* [EXERCISE DETAILS]
Go through the data below. Pull out every line that has the word "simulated".

* [DATA SUPPLIED]
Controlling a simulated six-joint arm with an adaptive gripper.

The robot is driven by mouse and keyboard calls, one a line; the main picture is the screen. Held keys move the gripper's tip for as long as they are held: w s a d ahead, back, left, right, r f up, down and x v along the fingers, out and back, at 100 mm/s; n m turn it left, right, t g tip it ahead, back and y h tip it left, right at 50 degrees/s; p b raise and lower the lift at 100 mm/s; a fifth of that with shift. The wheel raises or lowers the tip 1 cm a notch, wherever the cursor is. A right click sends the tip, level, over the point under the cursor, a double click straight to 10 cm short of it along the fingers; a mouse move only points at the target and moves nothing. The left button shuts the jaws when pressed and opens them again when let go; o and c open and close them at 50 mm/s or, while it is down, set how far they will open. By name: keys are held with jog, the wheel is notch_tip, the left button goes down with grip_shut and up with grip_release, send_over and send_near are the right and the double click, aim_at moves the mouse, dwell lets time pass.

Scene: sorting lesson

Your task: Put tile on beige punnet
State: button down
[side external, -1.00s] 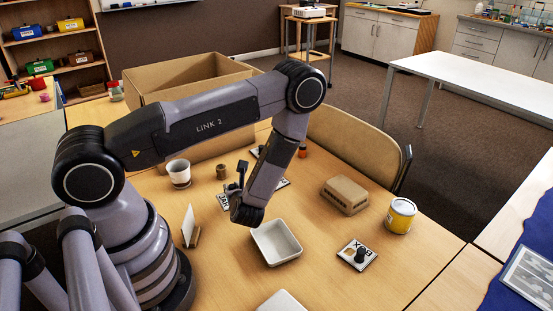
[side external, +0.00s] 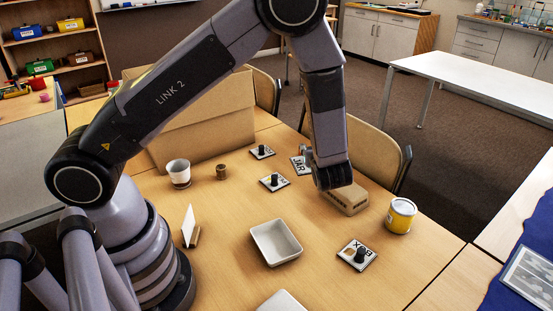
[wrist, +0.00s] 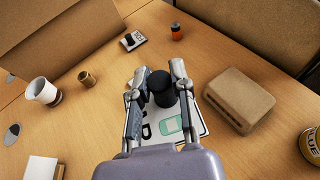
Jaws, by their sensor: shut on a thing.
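My gripper (side external: 309,156) is shut on the dark knob (wrist: 161,88) of a white tile (side external: 299,167) marked JAR. In the wrist view the tile (wrist: 196,125) shows a green jar picture, partly hidden by the fingers. The tile is held above the table, to the left of the beige punnet (side external: 347,197) in both views. The punnet is a brownish beige box, apparently upside down with its closed base upward. It also shows in the wrist view (wrist: 239,98), and nothing is visible on its top. My wrist covers part of it in the side view.
An off-white open tray (side external: 276,244) stands in front. Other knobbed tiles (side external: 274,182), (side external: 262,152), (side external: 357,255) lie on the table. A yellow glue can (side external: 400,216) stands right of the punnet; a white cup (side external: 178,172) and large carton (side external: 205,125) stand left.

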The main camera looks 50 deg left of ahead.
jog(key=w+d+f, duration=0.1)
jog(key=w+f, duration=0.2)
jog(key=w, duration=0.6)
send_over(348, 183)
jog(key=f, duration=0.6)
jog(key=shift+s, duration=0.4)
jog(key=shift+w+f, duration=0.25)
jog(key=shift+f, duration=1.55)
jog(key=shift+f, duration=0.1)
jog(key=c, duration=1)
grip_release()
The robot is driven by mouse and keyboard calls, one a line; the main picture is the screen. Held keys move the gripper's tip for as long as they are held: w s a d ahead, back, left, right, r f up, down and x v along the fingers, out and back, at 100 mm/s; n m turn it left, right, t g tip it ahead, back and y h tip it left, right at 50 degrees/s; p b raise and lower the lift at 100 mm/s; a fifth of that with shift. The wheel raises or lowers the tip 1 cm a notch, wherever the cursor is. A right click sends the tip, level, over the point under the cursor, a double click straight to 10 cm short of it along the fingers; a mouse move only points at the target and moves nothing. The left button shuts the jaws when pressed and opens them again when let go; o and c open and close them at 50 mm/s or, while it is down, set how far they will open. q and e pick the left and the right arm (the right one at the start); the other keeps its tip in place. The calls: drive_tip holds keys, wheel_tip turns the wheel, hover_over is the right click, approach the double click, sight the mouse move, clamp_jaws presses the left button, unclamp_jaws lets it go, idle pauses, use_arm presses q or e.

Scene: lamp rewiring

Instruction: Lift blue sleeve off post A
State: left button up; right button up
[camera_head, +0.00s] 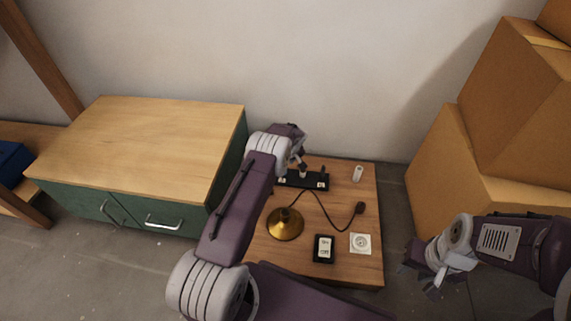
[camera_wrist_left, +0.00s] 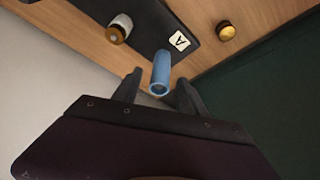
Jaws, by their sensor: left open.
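The blue sleeve (camera_wrist_left: 160,74) stands on the black board (camera_wrist_left: 150,22) beside a white label marked A (camera_wrist_left: 180,41) in the left wrist view. Its open end faces the camera; post A inside it cannot be made out clearly. My left gripper (camera_wrist_left: 158,92) is open, with one finger on each side of the sleeve near its free end. I cannot tell whether the fingers touch it. In the head view the left gripper (camera_head: 300,163) is over the black board (camera_head: 312,181), and the sleeve is not distinguishable there. My right gripper (camera_head: 425,275) is open and empty, right of the table.
On the wooden table (camera_head: 378,190) are a brass lamp base (camera_head: 285,225), a dark cord ending in a plug (camera_head: 360,208), a black-framed switch (camera_head: 323,248), a white socket (camera_head: 360,243) and a white cylinder (camera_head: 358,173). A green cabinet (camera_head: 150,150) stands left, cardboard boxes (camera_head: 450,150) right.

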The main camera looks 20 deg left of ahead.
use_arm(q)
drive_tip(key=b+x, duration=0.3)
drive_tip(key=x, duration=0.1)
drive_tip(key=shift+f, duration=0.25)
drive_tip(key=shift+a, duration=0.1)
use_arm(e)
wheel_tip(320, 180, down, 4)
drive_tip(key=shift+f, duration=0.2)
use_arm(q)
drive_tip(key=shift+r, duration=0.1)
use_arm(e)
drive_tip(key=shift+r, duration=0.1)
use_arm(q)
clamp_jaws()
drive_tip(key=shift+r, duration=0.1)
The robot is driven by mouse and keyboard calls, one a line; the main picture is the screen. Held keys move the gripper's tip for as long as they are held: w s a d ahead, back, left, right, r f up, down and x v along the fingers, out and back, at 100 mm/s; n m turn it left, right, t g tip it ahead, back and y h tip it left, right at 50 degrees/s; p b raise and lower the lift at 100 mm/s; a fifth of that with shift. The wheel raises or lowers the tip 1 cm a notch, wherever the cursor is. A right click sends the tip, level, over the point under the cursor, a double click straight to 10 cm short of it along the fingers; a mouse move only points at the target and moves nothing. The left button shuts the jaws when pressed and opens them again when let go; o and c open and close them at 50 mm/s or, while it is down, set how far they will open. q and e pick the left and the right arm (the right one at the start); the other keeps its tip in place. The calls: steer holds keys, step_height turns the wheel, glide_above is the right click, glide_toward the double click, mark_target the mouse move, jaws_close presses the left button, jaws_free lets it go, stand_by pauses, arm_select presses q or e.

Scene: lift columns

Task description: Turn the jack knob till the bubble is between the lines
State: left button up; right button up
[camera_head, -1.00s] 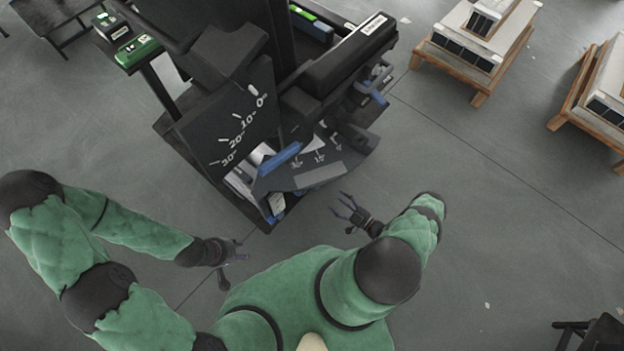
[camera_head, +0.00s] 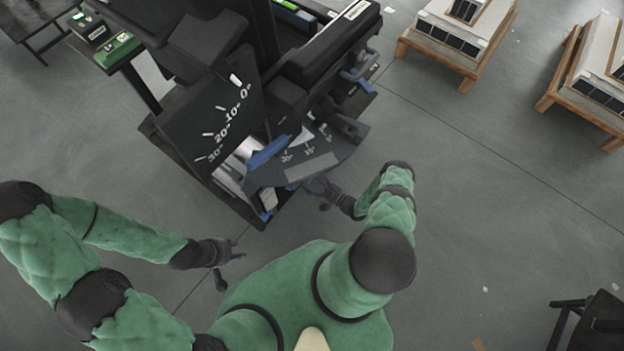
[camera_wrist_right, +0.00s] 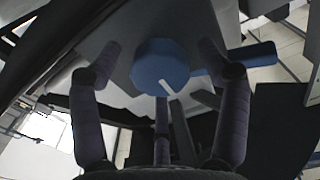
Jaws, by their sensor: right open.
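A round blue knob (camera_wrist_right: 160,66) with a white line on its face is in the middle of the right wrist view. My right gripper (camera_wrist_right: 162,80) is open, with its fingers on either side of the knob and apart from it. In the head view, my right gripper (camera_head: 322,189) is at the machine's lower front edge; the knob cannot be made out there. My left gripper (camera_head: 232,252) is open and empty, left of the machine's front corner. A green box (camera_head: 117,50) with small light marks, possibly the level, sits at the machine's upper left; no bubble can be read.
The dark machine (camera_head: 165,120) carries a 0 to 30 degree scale and a blue part (camera_head: 268,153) above its lower plate (camera_head: 310,167). Wooden pallets (camera_head: 437,62) with boxes stand at the right. A dark stool (camera_head: 590,320) is at lower right.

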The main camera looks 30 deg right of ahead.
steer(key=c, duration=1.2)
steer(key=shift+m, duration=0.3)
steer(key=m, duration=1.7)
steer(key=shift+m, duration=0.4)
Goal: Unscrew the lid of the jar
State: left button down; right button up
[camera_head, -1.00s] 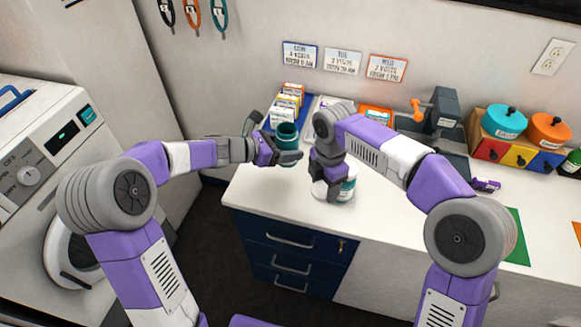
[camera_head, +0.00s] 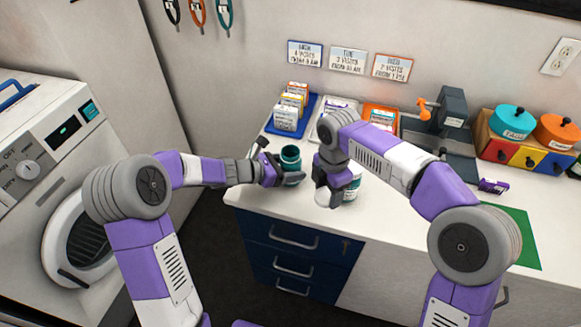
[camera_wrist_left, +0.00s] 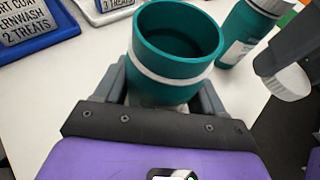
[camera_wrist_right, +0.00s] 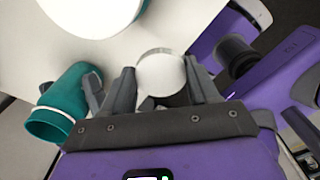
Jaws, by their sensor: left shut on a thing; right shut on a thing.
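The open teal jar (camera_head: 291,160) with a white band is between the fingers of my left gripper (camera_head: 280,177), which is shut on it. In the left wrist view the jar (camera_wrist_left: 168,64) has no lid, and its dark inside shows. It appears at the left of the right wrist view (camera_wrist_right: 58,108). My right gripper (camera_head: 322,190) is shut on a round white lid (camera_wrist_right: 162,72), held to the right of the jar and apart from it. The lid also shows in the left wrist view (camera_wrist_left: 290,85). Whether the jar touches the counter is unclear.
A teal container with a white label (camera_head: 353,184) stands close behind my right gripper. Behind are a blue tray of boxes (camera_head: 307,115), an orange tray (camera_head: 384,112) and a grey device (camera_head: 448,105). The counter (camera_head: 400,228) is clear at the front.

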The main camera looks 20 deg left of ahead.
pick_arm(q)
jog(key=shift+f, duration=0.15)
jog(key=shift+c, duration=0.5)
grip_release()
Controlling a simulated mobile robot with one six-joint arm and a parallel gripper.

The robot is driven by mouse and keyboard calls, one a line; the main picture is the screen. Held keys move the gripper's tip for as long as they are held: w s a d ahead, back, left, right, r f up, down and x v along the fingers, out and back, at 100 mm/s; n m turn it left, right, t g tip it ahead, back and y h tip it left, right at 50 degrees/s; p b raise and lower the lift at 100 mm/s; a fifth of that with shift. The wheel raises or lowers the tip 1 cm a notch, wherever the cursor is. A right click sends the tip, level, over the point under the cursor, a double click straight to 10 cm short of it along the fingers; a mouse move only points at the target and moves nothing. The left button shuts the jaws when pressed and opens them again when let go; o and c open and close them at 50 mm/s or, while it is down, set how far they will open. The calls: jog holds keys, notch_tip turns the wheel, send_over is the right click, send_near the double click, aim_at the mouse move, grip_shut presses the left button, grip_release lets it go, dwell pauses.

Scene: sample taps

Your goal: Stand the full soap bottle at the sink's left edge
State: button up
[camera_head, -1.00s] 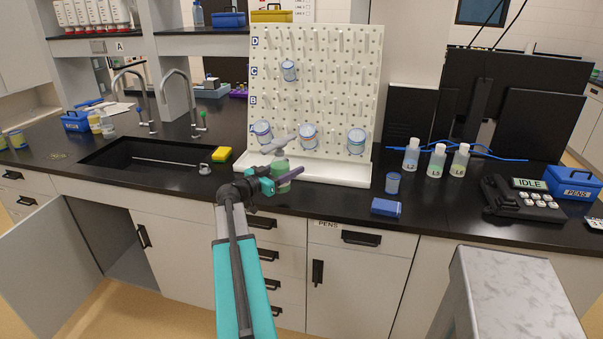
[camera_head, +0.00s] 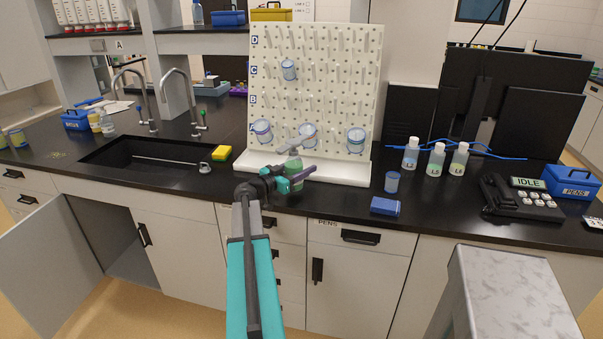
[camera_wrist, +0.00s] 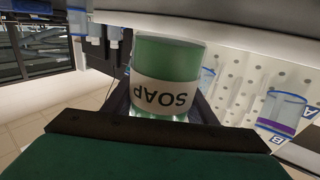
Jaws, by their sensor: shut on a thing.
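The soap bottle (camera_head: 293,167) is green with a grey pump top, and stands about upright in my gripper (camera_head: 294,181), in front of the drying pegboard's white tray. My gripper is shut on it. In the wrist view the bottle (camera_wrist: 168,60) is green, with a white band reading SOAP upside down, between the dark fingers. I cannot tell whether its base touches the counter; the gripper hides its lower part in the head view. The black sink (camera_head: 160,159) is recessed in the counter to the left, well away from the bottle; its left edge shows bare counter beside it.
Two taps (camera_head: 148,127) rise behind the sink. A yellow sponge (camera_head: 222,153) and a small grey stopper-like piece lie right of it. Beakers hang on the pegboard (camera_head: 345,90). Small bottles and a blue box (camera_head: 75,121) stand left behind the sink. A cabinet door hangs open below.

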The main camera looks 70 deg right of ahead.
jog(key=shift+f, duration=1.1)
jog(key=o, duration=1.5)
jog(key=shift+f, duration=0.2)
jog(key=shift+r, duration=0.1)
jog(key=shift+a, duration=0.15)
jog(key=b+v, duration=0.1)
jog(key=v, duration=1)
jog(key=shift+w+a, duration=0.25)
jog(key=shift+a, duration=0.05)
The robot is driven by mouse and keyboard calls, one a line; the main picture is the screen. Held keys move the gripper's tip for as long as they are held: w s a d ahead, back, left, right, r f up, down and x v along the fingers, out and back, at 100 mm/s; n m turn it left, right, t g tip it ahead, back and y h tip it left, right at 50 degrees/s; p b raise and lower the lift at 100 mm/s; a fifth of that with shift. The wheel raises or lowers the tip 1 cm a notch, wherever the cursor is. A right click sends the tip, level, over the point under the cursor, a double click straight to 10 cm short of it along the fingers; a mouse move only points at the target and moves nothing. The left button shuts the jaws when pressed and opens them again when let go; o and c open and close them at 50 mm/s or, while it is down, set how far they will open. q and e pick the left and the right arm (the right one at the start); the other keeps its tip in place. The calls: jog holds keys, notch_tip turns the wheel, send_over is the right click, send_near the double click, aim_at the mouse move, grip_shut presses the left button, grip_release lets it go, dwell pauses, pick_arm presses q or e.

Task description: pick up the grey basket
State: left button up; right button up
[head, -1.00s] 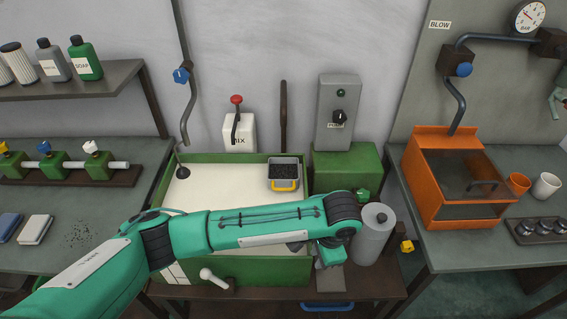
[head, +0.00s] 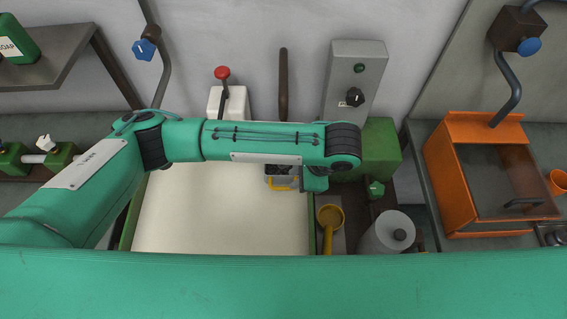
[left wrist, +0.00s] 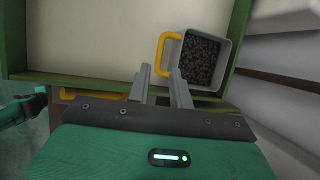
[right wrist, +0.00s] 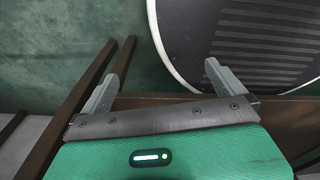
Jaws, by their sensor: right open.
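The grey basket (head: 281,171) has a yellow handle and dark bits inside. It sits in the back right corner of the green-rimmed tub (head: 220,215), partly hidden by my left arm in the head view. In the left wrist view the basket (left wrist: 222,72) is just ahead and to the right of the fingertips, its handle towards them. My left gripper (left wrist: 160,71) is partly open with a narrow gap and nothing held; its fingertips are close to the handle, and contact cannot be told. My right gripper (right wrist: 160,74) is open and empty, away from the basket.
A yellow scoop (head: 330,222) and a grey cylinder (head: 388,232) stand right of the tub. A green block (head: 380,150) with a grey control box (head: 353,85) is behind them. A red-knobbed lever (head: 222,90) stands behind the tub. An orange box (head: 450,190) is farther right.

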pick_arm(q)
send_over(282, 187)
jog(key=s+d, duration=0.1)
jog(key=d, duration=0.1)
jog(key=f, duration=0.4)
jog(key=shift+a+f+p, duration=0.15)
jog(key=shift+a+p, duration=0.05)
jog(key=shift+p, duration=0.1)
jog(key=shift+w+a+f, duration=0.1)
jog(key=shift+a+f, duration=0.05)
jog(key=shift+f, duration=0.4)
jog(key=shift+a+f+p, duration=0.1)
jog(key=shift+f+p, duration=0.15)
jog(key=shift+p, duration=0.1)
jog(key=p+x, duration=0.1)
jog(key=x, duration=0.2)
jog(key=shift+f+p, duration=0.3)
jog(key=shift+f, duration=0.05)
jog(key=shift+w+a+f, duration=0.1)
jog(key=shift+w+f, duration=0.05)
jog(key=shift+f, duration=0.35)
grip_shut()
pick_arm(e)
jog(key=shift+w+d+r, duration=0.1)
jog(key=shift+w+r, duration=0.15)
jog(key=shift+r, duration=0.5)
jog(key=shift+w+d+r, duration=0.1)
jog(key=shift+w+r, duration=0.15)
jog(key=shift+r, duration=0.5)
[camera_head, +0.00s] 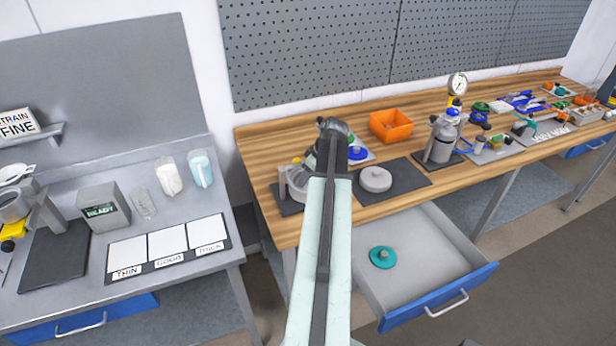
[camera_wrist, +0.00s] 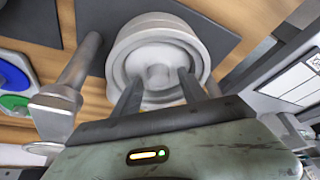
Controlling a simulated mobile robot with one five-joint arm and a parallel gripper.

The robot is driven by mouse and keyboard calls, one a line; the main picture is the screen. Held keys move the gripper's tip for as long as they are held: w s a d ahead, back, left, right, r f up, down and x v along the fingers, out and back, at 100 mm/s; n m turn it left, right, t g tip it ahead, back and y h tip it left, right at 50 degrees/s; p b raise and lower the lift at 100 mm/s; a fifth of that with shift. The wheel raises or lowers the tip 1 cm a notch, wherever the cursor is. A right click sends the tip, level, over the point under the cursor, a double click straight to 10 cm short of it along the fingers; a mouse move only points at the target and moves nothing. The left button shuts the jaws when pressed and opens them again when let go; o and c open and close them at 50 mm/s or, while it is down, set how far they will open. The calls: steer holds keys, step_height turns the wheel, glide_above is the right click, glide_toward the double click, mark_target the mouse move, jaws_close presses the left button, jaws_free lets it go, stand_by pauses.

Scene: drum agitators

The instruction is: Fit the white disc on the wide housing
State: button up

* [SOLUTION TO THIS TASK]
Controlling a simulated six-joint arm with an adaptive gripper.
Controlling a simulated mobile robot with one six-joint arm and a parallel gripper.
Controlling a simulated mobile robot with one five-joint arm and a parallel gripper.

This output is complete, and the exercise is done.